Text: Redecke, Sebastian, Berlin
Hat Nervi noch eine Chance?
Dem Stadion von Florenz von 1932 droht der Abriss. Pier Luigi Nervis Frühwerk stört die Planungen des neuen, einflussreichen Eigentümers und Präsidenten des Fußballvereins ACF Fiorentina.
Text: Redecke, Sebastian, Berlin
Auch uns hat die dringende Aufforderung der Pier Luigi Nervi Project Association erreicht, Andrea Pessina, den Landeskonservator der Region Florenz, Pistoia und Prato, bei seinem Engagement zur Rettung des 1929 bis 1932 errichteten Stadions in Florenz von Pier Luigi Nervi (1891–1979) zu unterstützen. Pessina scheint in einer äußerst schwierigen Situation zu sein, da es aufgrund der aktuellen wirtschaftlichen Krise bei geschützten Sportstätten die Möglichkeit gibt, per Dekret Veränderungen am Status vorzunehmen. Angeblich können mit der Vereinfachung von Genehmigungsverfahren auch denkmalgeschützte Bauten abgerissen werden.
Der Fußballverein der ersten Italienischen Liga AC Florenz, meist la Fiorentina genannt, will ein neues Stadion. Darauf drängt vor allem der seit Juni 2019 neue Eigentümer und Präsident, der italo-amerikanische Milliardär Rocco Commisso. Schon vor dem Verkauf war ein neues Stadion geplant gewesen, die verschiedenen Projekte, unter anderem von Arup und dem Florentiner Büro Pierattelli Architetture im Stadtteil Novoli, wurden aber nicht weiterverfolgt. Eine Visualisierung mit einer riesigen Dachhaube in den Farben des Vereins kursierte durch die Presse.

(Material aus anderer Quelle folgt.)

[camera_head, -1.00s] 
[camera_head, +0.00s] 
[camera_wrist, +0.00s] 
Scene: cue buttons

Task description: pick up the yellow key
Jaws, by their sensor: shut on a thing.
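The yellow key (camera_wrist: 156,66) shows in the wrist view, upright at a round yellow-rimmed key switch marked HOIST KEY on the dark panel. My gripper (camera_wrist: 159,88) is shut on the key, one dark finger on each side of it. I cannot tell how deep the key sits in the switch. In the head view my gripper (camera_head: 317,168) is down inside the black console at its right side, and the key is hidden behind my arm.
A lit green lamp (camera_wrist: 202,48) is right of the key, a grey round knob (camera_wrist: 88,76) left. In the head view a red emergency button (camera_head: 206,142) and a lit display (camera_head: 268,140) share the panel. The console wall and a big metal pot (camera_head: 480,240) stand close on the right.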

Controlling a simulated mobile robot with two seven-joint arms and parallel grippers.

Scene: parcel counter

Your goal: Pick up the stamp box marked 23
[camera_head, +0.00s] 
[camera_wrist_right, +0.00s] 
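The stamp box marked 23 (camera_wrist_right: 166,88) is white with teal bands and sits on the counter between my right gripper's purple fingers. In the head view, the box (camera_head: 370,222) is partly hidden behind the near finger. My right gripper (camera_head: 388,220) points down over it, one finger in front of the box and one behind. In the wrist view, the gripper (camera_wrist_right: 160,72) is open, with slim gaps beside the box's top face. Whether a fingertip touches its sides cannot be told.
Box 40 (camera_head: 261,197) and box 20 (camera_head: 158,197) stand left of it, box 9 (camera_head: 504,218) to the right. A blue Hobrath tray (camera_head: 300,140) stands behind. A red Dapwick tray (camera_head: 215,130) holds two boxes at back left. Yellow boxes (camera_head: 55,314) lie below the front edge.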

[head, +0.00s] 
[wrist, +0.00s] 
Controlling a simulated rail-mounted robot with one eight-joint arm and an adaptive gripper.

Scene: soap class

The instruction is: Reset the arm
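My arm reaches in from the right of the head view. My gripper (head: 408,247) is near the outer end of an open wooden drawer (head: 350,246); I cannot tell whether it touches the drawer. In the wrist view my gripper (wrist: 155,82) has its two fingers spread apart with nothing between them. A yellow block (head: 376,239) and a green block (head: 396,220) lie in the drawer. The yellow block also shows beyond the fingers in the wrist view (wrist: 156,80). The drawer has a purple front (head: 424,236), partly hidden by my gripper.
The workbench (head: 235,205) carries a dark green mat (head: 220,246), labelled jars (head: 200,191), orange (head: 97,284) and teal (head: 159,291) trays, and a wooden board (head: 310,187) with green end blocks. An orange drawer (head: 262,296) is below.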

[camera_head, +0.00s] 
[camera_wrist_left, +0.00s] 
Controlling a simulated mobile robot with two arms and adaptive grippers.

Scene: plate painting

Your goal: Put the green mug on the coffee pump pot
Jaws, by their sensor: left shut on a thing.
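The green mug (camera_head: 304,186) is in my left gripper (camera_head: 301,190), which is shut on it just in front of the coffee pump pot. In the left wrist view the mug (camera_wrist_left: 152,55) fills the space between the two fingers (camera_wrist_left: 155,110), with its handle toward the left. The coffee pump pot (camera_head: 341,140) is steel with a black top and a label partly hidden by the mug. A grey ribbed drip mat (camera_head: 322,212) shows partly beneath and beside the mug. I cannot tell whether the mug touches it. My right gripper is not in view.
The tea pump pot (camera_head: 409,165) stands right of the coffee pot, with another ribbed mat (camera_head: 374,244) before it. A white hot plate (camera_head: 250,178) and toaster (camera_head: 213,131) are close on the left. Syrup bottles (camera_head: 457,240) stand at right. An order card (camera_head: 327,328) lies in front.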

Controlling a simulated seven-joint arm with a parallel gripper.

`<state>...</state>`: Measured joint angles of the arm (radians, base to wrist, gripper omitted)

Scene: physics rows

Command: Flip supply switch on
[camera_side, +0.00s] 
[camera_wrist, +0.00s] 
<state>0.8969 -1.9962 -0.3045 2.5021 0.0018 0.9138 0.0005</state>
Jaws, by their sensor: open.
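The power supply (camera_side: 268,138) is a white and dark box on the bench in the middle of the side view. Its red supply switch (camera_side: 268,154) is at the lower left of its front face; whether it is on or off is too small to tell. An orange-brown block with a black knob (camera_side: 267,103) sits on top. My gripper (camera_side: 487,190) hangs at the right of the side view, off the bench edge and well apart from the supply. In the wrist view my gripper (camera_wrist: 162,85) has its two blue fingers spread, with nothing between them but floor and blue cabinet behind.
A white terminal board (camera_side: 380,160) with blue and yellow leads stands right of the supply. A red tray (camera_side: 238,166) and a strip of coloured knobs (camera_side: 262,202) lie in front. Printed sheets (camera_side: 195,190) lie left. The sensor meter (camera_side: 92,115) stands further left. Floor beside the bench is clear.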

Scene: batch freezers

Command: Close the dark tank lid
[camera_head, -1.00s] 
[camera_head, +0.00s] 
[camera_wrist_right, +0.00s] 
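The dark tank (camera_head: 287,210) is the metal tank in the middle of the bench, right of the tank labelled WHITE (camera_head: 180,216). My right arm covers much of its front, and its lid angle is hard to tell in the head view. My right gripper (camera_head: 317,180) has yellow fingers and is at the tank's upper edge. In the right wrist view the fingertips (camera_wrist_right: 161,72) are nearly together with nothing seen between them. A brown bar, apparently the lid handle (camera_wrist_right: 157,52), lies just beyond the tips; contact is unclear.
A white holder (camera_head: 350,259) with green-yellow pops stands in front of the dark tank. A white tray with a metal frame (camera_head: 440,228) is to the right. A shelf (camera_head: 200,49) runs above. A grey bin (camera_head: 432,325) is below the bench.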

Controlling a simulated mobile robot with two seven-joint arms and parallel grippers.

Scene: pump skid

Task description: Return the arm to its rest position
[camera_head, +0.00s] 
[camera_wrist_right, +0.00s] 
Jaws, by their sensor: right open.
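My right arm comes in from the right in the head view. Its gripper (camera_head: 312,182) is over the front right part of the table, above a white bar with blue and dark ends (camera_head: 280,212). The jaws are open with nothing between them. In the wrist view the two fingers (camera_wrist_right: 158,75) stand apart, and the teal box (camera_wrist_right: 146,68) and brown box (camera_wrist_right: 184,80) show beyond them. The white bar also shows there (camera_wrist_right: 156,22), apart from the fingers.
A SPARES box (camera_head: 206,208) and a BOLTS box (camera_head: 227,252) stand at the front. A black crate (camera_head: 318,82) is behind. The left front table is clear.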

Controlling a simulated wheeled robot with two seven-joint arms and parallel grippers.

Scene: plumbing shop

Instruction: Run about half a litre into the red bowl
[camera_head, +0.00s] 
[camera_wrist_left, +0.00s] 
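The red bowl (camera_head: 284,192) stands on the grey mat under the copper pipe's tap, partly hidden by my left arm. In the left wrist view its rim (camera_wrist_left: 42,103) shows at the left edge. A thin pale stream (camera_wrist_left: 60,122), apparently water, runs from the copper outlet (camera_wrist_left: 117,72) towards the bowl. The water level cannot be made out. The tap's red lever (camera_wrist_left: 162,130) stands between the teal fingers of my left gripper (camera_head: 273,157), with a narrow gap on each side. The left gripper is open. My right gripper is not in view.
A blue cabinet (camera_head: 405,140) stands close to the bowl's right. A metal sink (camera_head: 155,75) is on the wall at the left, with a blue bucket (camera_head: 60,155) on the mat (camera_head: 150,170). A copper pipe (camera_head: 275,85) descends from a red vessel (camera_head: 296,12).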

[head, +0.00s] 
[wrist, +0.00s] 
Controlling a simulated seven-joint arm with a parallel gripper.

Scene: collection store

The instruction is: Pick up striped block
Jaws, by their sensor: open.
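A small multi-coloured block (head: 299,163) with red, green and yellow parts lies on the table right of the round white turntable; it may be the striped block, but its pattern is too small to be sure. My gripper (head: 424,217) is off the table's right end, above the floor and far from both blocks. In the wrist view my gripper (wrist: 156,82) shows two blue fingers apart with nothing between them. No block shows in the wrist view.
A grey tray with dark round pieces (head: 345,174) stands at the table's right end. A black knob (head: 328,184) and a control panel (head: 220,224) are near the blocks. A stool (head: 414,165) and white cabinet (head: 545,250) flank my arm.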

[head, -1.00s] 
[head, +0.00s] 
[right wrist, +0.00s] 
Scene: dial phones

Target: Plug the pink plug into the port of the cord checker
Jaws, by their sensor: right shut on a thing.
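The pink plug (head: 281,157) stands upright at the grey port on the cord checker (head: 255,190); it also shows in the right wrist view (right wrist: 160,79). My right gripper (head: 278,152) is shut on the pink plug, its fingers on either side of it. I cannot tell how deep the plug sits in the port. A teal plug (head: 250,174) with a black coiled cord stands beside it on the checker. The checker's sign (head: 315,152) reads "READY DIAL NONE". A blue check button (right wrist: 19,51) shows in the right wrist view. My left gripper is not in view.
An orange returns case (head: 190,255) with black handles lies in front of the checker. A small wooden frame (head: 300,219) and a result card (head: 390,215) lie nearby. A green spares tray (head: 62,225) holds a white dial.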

Dann hat man sich wieder mit dem alten Stadio Comunale an der Viale Pier Luigi Nervi befasst, das seit 1991 nach dem Florentiner Artemio Franchi benannt ist, einem Fußballfunktionär und früheren Präsidenten des europäischen Fußballverbands. Das Stadion verfügt heute über 43.000 Sitzplätze. Von Nervi stammen unter anderem die Haupttribüne mit ihrem Stahlbeton-Dach, weitere Tribünen mit einer besonders feingliedrigen Unterkonstruktion und vor allem den elegant außen angefügten Wendel-Aufgängen. Das Tribünendach mit seinen 15 gekrümmten Kragträgern hat eine Spannweite von 23 Metern. Die Kragträger sind durch Querträger ausgesteift und mit dem Rahmentragwerk der Tribünenanlage verbunden. Die sorgfältige Gestaltung der leicht wirkenden Bausteile sorgt noch heute für Erstaunen. Das Stadion gehört daher zu den Hauptwerken des Ingenieurs Nervi und seiner damals erfolgreichen Baufirma Nervi e Nebbiosi.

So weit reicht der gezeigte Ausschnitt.